# start of EXERCISE INPUTS

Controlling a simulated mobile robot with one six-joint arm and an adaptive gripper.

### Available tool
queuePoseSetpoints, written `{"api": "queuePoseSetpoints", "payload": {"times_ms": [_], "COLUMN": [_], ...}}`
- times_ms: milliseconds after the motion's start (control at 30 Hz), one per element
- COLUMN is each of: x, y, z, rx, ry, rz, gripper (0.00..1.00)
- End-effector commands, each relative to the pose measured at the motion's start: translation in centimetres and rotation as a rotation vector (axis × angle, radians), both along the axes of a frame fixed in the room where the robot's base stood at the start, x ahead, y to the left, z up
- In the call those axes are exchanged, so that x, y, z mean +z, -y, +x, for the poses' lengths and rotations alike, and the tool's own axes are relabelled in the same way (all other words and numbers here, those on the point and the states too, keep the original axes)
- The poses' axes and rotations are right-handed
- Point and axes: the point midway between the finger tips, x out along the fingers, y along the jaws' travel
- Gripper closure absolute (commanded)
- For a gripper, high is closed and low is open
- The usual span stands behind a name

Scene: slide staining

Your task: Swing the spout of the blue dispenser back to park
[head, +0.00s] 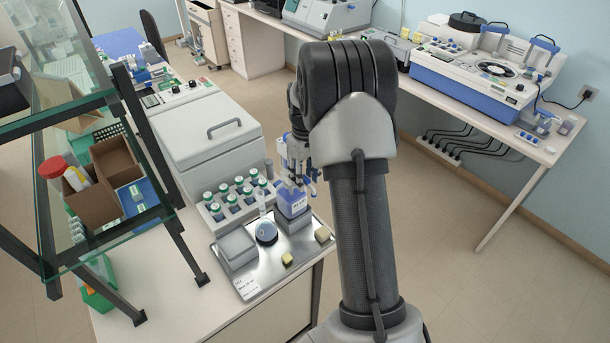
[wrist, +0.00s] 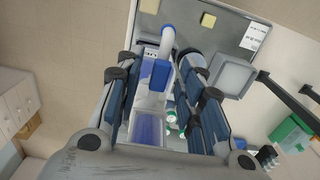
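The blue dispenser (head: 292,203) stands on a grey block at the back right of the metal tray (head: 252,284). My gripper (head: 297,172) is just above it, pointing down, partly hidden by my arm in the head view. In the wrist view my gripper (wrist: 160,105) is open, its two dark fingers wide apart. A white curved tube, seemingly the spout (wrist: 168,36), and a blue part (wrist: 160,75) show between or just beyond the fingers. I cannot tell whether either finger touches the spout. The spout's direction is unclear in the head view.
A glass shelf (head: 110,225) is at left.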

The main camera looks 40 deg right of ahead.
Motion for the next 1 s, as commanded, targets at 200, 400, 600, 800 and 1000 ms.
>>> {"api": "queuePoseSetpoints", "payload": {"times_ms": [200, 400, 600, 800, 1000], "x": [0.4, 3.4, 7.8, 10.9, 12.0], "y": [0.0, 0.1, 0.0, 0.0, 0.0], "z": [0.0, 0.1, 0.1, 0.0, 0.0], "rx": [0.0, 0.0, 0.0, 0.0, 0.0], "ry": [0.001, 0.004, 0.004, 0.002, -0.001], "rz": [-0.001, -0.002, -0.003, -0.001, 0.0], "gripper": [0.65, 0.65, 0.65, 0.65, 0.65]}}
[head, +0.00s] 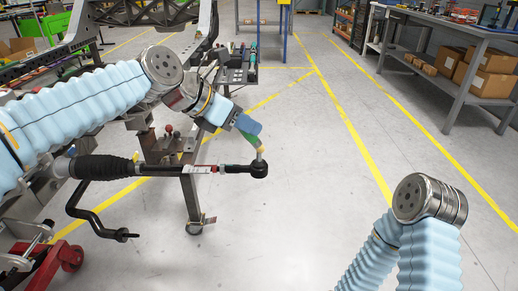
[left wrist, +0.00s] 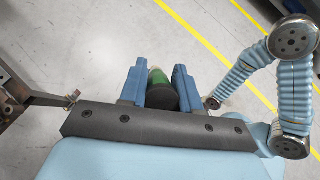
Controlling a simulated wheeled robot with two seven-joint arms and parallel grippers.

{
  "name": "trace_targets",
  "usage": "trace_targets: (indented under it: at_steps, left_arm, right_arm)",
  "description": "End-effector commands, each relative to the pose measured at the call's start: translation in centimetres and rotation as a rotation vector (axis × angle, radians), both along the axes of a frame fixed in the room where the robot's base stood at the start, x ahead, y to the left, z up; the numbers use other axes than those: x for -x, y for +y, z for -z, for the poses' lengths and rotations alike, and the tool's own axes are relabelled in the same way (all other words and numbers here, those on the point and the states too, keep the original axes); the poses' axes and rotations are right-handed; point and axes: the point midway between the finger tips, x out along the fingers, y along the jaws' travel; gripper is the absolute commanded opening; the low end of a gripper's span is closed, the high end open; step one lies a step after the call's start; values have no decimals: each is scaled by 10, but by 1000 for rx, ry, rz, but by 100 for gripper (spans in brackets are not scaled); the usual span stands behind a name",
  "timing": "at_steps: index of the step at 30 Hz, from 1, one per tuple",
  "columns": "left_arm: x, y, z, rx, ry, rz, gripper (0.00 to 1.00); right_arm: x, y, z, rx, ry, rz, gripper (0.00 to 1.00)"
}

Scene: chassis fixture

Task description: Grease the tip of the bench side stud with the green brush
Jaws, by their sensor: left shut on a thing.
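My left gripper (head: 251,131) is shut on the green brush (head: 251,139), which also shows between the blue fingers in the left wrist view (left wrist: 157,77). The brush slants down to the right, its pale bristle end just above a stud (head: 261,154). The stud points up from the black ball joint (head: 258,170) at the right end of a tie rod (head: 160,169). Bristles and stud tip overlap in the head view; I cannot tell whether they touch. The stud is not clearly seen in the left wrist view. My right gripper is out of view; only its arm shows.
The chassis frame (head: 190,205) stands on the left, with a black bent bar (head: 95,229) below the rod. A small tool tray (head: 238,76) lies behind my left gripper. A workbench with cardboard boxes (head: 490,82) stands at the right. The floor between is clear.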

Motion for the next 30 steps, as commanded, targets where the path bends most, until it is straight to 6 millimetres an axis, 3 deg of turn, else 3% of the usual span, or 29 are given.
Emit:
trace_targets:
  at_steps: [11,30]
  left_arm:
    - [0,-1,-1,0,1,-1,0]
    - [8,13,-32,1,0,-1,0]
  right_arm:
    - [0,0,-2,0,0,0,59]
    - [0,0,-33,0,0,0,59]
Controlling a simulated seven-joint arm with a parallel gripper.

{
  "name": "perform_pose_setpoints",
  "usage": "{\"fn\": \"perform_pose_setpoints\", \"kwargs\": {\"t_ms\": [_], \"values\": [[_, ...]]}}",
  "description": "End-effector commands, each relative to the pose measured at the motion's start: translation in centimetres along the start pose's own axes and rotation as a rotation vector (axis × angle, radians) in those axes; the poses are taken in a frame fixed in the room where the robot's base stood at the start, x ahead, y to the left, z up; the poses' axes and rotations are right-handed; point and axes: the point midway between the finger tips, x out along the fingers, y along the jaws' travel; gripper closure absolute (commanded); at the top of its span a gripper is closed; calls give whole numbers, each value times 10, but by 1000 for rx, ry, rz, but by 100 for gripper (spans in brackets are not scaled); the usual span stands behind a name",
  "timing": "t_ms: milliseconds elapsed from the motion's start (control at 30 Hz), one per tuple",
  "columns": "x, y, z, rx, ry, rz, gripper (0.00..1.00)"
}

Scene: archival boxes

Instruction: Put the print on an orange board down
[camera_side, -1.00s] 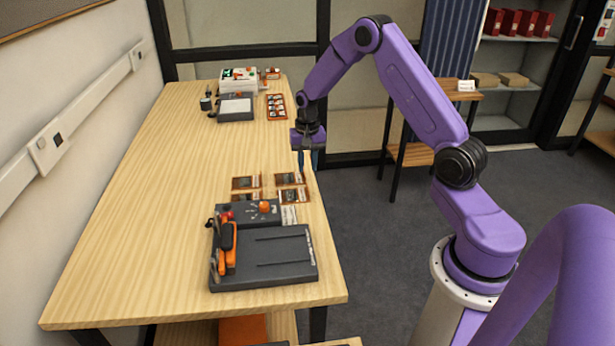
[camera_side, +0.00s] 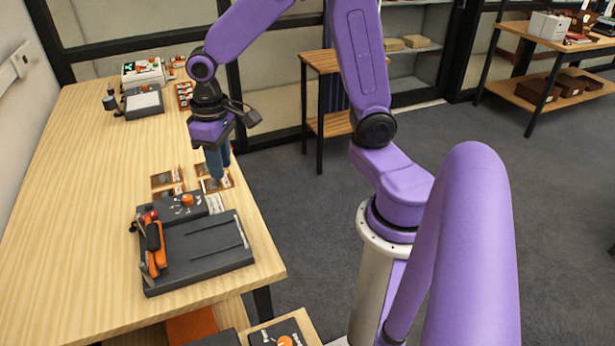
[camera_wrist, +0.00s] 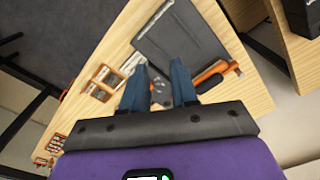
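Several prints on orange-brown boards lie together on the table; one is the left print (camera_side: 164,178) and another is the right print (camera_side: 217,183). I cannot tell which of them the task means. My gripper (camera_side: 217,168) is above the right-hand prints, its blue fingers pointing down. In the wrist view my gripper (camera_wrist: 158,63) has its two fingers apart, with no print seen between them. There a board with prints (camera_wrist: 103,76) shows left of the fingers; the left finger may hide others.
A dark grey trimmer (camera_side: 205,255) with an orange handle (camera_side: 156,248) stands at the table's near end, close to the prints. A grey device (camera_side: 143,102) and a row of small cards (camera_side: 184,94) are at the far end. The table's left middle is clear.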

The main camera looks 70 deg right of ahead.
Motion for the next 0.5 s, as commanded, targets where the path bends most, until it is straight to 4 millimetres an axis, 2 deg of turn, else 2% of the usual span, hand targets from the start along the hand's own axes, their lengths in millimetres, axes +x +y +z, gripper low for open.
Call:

# end of EXERCISE INPUTS

_PROBLEM DESCRIPTION_
For the material above, give again only the lines starting at the line that contains "[camera_side, +0.00s]" and ending at the line that contains "The main camera looks 70 deg right of ahead.". Pictures do not belong in the copy.

_WORKED SOLUTION_
[camera_side, +0.00s] 
[camera_wrist, +0.00s] 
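Several prints on orange-brown boards lie together on the table; one is the left print (camera_side: 164,178) and another is the right print (camera_side: 217,183). I cannot tell which of them the task means. My gripper (camera_side: 217,168) is above the right-hand prints, its blue fingers pointing down. In the wrist view my gripper (camera_wrist: 158,63) has its two fingers apart, with no print seen between them. There a board with prints (camera_wrist: 103,76) shows left of the fingers; the left finger may hide others.
A dark grey trimmer (camera_side: 205,255) with an orange handle (camera_side: 156,248) stands at the table's near end, close to the prints. A grey device (camera_side: 143,102) and a row of small cards (camera_side: 184,94) are at the far end. The table's left middle is clear.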

The main camera looks 70 deg right of ahead.

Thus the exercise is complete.